Leveraging Services Like Web Scraping HQ

Web Scraping HQ

For large-scale operations, managed services like Web Scraping HQ can be a game-changer. They handle infrastructure, compliance, and scalability, allowing you to focus on analyzing the data rather than managing the scraping process.

"Playwright is a powerful tool developed by Microsoft, it allows developers to write reliable end-to-end tests and perform browser automation tasks with ease." - DevLoker, DEV Community

These services are especially helpful when scaling beyond what custom scripts can manage, offering ready-made solutions for handling challenges like infinite scroll efficiently.

Conclusion

Key Takeaways

Playwright stands out for its ability to handle cross-browser compatibility and manage dynamic content, making it a strong choice for scraping infinite scroll pages. Tools like page.waitForFunction and page.evaluate empower developers to tackle even the most intricate infinite scroll setups.

Next Steps to Consider

If you're working on smaller projects, you can use Playwright's core features to build custom scripts. Take advantage of its debugging tools, such as --debug mode, to troubleshoot infinite scroll challenges during development. Consistent testing and monitoring are essential to ensure reliable data extraction.

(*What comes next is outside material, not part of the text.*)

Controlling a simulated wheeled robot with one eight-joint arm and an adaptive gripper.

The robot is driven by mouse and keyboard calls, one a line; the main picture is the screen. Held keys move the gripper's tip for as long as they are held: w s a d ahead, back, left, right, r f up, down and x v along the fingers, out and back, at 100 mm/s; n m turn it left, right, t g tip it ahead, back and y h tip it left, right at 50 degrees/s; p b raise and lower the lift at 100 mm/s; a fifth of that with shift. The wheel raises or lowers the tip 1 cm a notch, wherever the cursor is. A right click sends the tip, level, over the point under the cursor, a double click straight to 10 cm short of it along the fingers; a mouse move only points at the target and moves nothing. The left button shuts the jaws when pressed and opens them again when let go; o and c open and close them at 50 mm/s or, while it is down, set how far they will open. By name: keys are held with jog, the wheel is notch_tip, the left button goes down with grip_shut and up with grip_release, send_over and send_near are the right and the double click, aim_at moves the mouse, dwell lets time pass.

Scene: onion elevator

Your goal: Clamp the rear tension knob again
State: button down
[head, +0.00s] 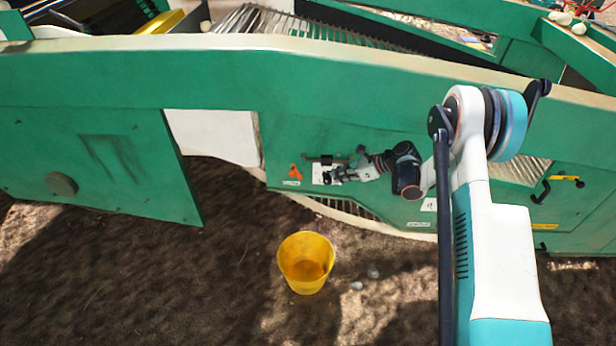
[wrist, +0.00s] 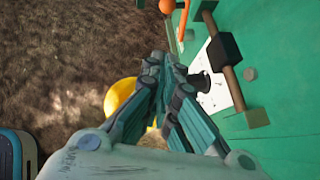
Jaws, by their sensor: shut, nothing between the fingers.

For larger-scale or enterprise projects, platforms like Web Scraping HQ provide managed services tailored to handle complex tasks. They excel at navigating issues like rate limits and legal compliance while maintaining high data quality.

To keep your scraping efforts effective, stay updated on Playwright's latest features and updates. Whether you're writing custom scripts or using managed solutions, ongoing maintenance and optimization are key to achieving consistent results over time.